▸ WHAT YOU WILL DO
Please quote the material exactly, every line of it.

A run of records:

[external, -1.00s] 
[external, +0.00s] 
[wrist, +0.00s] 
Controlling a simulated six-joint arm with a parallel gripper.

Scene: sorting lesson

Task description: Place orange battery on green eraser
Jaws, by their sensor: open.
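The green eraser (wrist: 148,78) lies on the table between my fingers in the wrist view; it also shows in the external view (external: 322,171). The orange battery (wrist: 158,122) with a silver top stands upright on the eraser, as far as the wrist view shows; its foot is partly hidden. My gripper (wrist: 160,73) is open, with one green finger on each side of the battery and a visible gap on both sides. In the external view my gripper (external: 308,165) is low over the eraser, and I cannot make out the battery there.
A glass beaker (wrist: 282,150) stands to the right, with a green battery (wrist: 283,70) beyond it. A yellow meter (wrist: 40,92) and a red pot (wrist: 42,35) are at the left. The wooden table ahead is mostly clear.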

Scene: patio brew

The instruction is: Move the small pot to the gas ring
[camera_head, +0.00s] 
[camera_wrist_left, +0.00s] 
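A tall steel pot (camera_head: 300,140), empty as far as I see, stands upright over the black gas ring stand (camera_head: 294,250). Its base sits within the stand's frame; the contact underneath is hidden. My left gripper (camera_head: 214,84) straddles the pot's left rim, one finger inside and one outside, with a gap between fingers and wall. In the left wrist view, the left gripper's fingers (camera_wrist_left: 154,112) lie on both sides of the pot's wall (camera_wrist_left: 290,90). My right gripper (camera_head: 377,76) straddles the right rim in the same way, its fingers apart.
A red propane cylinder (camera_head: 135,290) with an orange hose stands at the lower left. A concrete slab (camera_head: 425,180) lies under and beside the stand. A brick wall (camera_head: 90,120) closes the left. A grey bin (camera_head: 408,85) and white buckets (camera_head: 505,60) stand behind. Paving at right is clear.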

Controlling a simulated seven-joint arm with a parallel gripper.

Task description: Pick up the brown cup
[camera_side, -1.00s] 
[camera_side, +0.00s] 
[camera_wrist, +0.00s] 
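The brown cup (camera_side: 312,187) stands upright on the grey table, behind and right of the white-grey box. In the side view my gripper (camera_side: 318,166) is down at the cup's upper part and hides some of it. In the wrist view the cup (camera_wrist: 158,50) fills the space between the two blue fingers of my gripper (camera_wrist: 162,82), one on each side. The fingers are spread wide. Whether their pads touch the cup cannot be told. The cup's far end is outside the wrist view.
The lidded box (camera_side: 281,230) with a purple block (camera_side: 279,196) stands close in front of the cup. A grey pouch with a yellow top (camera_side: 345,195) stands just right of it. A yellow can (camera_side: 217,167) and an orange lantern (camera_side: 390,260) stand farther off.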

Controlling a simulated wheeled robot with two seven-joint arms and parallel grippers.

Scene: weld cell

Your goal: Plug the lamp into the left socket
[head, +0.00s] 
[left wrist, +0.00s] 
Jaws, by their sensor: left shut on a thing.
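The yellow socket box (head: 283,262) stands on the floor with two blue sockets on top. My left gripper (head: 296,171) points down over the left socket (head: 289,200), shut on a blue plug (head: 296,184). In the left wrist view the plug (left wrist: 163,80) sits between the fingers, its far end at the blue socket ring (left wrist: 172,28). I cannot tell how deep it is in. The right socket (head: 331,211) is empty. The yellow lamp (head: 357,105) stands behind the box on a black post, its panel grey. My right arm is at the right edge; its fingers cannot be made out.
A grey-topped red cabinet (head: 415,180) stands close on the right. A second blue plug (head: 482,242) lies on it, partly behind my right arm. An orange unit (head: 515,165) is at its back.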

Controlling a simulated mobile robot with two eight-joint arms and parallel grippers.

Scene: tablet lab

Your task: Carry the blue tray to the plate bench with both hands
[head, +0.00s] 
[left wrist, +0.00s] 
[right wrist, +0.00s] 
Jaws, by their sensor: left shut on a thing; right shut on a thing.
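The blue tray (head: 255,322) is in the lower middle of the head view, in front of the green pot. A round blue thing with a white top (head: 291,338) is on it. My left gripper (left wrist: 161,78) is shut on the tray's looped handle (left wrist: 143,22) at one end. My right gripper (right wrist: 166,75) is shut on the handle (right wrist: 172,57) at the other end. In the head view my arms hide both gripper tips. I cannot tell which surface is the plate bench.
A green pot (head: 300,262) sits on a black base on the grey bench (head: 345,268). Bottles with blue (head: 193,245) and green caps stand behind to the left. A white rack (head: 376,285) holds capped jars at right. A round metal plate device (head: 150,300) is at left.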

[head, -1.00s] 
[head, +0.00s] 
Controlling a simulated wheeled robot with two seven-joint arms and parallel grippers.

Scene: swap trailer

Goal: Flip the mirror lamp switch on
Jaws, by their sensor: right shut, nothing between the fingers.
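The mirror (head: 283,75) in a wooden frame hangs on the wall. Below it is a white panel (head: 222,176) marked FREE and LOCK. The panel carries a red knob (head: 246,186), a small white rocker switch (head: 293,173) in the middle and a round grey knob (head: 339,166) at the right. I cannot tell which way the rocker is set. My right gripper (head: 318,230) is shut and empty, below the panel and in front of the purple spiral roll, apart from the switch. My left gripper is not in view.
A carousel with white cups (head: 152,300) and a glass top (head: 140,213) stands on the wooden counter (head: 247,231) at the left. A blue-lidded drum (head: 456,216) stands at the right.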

▸ THE REPLY
[external, -1.00s] 
[external, +0.00s] 
[wrist, +0.00s] 
Controlling a simulated six-joint arm with a parallel gripper.

Scene: sorting lesson

Task description: Place orange battery on green eraser
Jaws, by their sensor: open.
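The green eraser (wrist: 148,78) lies on the table between my fingers in the wrist view; it also shows in the external view (external: 322,171). The orange battery (wrist: 158,122) with a silver top stands upright on the eraser, as far as the wrist view shows; its foot is partly hidden. My gripper (wrist: 160,73) is open, with one green finger on each side of the battery and a visible gap on both sides. In the external view my gripper (external: 308,165) is low over the eraser, and I cannot make out the battery there.
A glass beaker (wrist: 282,150) stands to the right, with a green battery (wrist: 283,70) beyond it. A yellow meter (wrist: 40,92) and a red pot (wrist: 42,35) are at the left. The wooden table ahead is mostly clear.

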Scene: patio brew

The instruction is: Move the small pot to the gas ring
[camera_head, +0.00s] 
[camera_wrist_left, +0.00s] 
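A tall steel pot (camera_head: 300,140), empty as far as I see, stands upright over the black gas ring stand (camera_head: 294,250). Its base sits within the stand's frame; the contact underneath is hidden. My left gripper (camera_head: 214,84) straddles the pot's left rim, one finger inside and one outside, with a gap between fingers and wall. In the left wrist view, the left gripper's fingers (camera_wrist_left: 154,112) lie on both sides of the pot's wall (camera_wrist_left: 290,90). My right gripper (camera_head: 377,76) straddles the right rim in the same way, its fingers apart.
A red propane cylinder (camera_head: 135,290) with an orange hose stands at the lower left. A concrete slab (camera_head: 425,180) lies under and beside the stand. A brick wall (camera_head: 90,120) closes the left. A grey bin (camera_head: 408,85) and white buckets (camera_head: 505,60) stand behind. Paving at right is clear.

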Controlling a simulated seven-joint arm with a parallel gripper.

Task description: Pick up the brown cup
[camera_side, -1.00s] 
[camera_side, +0.00s] 
[camera_wrist, +0.00s] 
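The brown cup (camera_side: 312,187) stands upright on the grey table, behind and right of the white-grey box. In the side view my gripper (camera_side: 318,166) is down at the cup's upper part and hides some of it. In the wrist view the cup (camera_wrist: 158,50) fills the space between the two blue fingers of my gripper (camera_wrist: 162,82), one on each side. The fingers are spread wide. Whether their pads touch the cup cannot be told. The cup's far end is outside the wrist view.
The lidded box (camera_side: 281,230) with a purple block (camera_side: 279,196) stands close in front of the cup. A grey pouch with a yellow top (camera_side: 345,195) stands just right of it. A yellow can (camera_side: 217,167) and an orange lantern (camera_side: 390,260) stand farther off.

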Controlling a simulated wheeled robot with two seven-joint arms and parallel grippers.

Scene: weld cell

Your goal: Plug the lamp into the left socket
[head, +0.00s] 
[left wrist, +0.00s] 
Jaws, by their sensor: left shut on a thing.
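The yellow socket box (head: 283,262) stands on the floor with two blue sockets on top. My left gripper (head: 296,171) points down over the left socket (head: 289,200), shut on a blue plug (head: 296,184). In the left wrist view the plug (left wrist: 163,80) sits between the fingers, its far end at the blue socket ring (left wrist: 172,28). I cannot tell how deep it is in. The right socket (head: 331,211) is empty. The yellow lamp (head: 357,105) stands behind the box on a black post, its panel grey. My right arm is at the right edge; its fingers cannot be made out.
A grey-topped red cabinet (head: 415,180) stands close on the right. A second blue plug (head: 482,242) lies on it, partly behind my right arm. An orange unit (head: 515,165) is at its back.

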Controlling a simulated mobile robot with two eight-joint arms and parallel grippers.

Scene: tablet lab

Your task: Carry the blue tray to the plate bench with both hands
[head, +0.00s] 
[left wrist, +0.00s] 
[right wrist, +0.00s] 
Jaws, by their sensor: left shut on a thing; right shut on a thing.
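The blue tray (head: 255,322) is in the lower middle of the head view, in front of the green pot. A round blue thing with a white top (head: 291,338) is on it. My left gripper (left wrist: 161,78) is shut on the tray's looped handle (left wrist: 143,22) at one end. My right gripper (right wrist: 166,75) is shut on the handle (right wrist: 172,57) at the other end. In the head view my arms hide both gripper tips. I cannot tell which surface is the plate bench.
A green pot (head: 300,262) sits on a black base on the grey bench (head: 345,268). Bottles with blue (head: 193,245) and green caps stand behind to the left. A white rack (head: 376,285) holds capped jars at right. A round metal plate device (head: 150,300) is at left.

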[head, -1.00s] 
[head, +0.00s] 
Controlling a simulated wheeled robot with two seven-joint arms and parallel grippers.

Scene: swap trailer

Goal: Flip the mirror lamp switch on
Jaws, by their sensor: right shut, nothing between the fingers.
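The mirror (head: 283,75) in a wooden frame hangs on the wall. Below it is a white panel (head: 222,176) marked FREE and LOCK. The panel carries a red knob (head: 246,186), a small white rocker switch (head: 293,173) in the middle and a round grey knob (head: 339,166) at the right. I cannot tell which way the rocker is set. My right gripper (head: 318,230) is shut and empty, below the panel and in front of the purple spiral roll, apart from the switch. My left gripper is not in view.
A carousel with white cups (head: 152,300) and a glass top (head: 140,213) stands on the wooden counter (head: 247,231) at the left. A blue-lidded drum (head: 456,216) stands at the right.

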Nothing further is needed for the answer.